A VOCAÇÃO DAS CASAS ALTAS NA COMBUSTÃO POÉTICA DE ROBERTA TOSTES DANIEL – FÁBIO PESSANHA

|palavra : alucinógeno
por fábio pessanha

uma palavra me chama quando quer fazer cirandas. uma palavra que ama a chama do seu incontrolável incêndio, a ponto de queimar as horas da página estarrecida. inflama o tempo carcomido na sonoridade dos morfemas. mãe, eu quero ser poema. casa comigo, você que conheci hoje pela primeira vez ou desde quando no sol se fertilizavam as enxurradas incidentes em nosso encontro oculto. diz, então, o que te é no nome, o que te provoca, batiza e consome:

 

Vocação

Ser água depois que a palavra queima.
Ser o nome de coisas simples.
Nossas mãos desenrolando rios,
oferecendo braços
por onde a Terra corre, absoluta.
Bebemos. Ao largo do manancial, vazio.
Bebemos com estreiteza,
a ideia de um corpo, transmudado alfabeto,
a ideia de um sopro de hálitos nossos.
Nos perdemos em fulgurações estranhas,
dentro de casas altas, como nós,
andamos frágeis sob a amplidão.

 

vocação agrega estradas numa única palavra. às vezes, em mais vielas por onde o gosto de se perder é maior que valsa sem compasso. um lugar nascido para perseguir destinos. improvável é a linha reta a ser traçada pelo projétil de um morteiro ao queimar o rastro anônimo dos nomes, estes que nos chamam na rota de sua trajetória. precisamos ser apelo e consecução, a fim de narrar os enredos onde repetidamente nascemos “depois que a palavra queima”. ser anjo e legião na simplicidade das coisas, em tudo que é multidão e afogamento.
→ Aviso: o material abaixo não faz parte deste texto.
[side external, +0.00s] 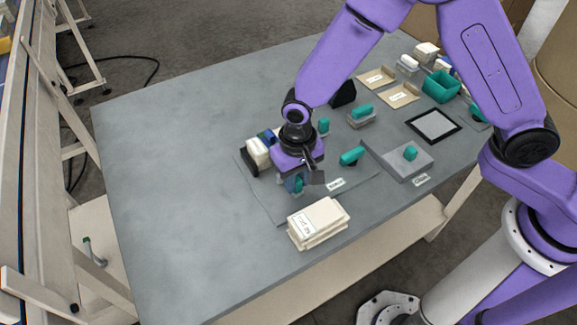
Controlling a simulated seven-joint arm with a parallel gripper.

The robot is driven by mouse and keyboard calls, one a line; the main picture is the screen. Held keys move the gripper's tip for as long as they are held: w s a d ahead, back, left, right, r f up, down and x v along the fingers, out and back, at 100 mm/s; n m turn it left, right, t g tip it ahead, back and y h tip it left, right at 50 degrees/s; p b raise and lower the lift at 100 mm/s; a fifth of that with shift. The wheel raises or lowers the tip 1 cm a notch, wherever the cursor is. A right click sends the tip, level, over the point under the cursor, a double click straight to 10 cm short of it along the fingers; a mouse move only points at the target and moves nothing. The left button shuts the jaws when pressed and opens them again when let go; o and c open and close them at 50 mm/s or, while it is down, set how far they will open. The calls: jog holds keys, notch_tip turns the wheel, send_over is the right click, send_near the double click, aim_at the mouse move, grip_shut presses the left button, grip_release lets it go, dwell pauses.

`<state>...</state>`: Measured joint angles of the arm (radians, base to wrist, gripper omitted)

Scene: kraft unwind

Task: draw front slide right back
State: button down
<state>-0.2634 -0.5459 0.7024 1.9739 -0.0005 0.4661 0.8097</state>
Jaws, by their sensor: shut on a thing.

tateamos desenvoltos a profundidade das águas e percebemos os dedos que nos acompanham nessa ilíada. “nossas mãos [se encontram] desenrolando rios” durante o solfejo das nascentes. ofertam-se ainda os braços para agarrar o que da “Terra” é absoluto em dádiva e procura. nenhum desfecho é planejado nesse cortejo terreno. encarnamos a gênese da peregrinação e assim morremos, a fim de encadear o espaço onde hiatos se ambiguizam nos treinos de seus prosseguimentos. correr atrás do que é certo ninguém disso desconfia, quando na verdade o teto sobre as ruas em mergulho se ramifica. no encalço desse conto, a terra é toda rio. suas águas e contornos, dorso, combustão, mãos, pleonasmos, onde o chão se torna a costela de redemoinhos.

toda sede dessa vida abençoará os afoitos goles nessa nascente: “Bebemos”. estaremos em juízo, pois em verdade vos digo. nessa missa em prol dos rios chegaremos “ao largo do manancial, vazio”. vinde a mim os confusos pela largueza dos ritos, prestes a desembocar no paradoxo da dissidência, pois estreito é também o nome do cuidado, e com ele sorvemos a “ideia de um corpo”. é difícil compor as rotas para a finura dos leitos, uma concepção quase ingênua sobre o tato, sobre o paladar das águas e as letras desse “transmudado alfabeto”. transmitimos o conjunto dos nossos destinos à imperfeição das danças em nós incorporadas: estamos lúcidos ante o calor da palavra. aprendemos a ideia como doação. a forte presença na fisionomia que concede aos “hálitos nossos” a respiração prenhe de sopros.

por essas estranhezas nos desbravamos lícitos. brilham como lapso de luzes nossos largos lares pelo encadeamento de “fulgurações estranhas”. o poema expande o corpo em casas. habitações cujas portas quase sempre estão trancadas. achar a chave de cada entrada… um desafio que a poesia nos oferece. atentos estamos ao que reluz no relance dos telhados, tal como a arquitetura das construções urânicas. “dentro de casas altas” feitas à nossa imagem fincamos a decisão pela demora e nos esticamos o quanto podemos para alcançar o vazio dos mananciais. longos são os braços que se procuram, imensos os ramos onde deitam os rios e se misturam na lama das almas. nessa escuta, estamos sós e frágeis.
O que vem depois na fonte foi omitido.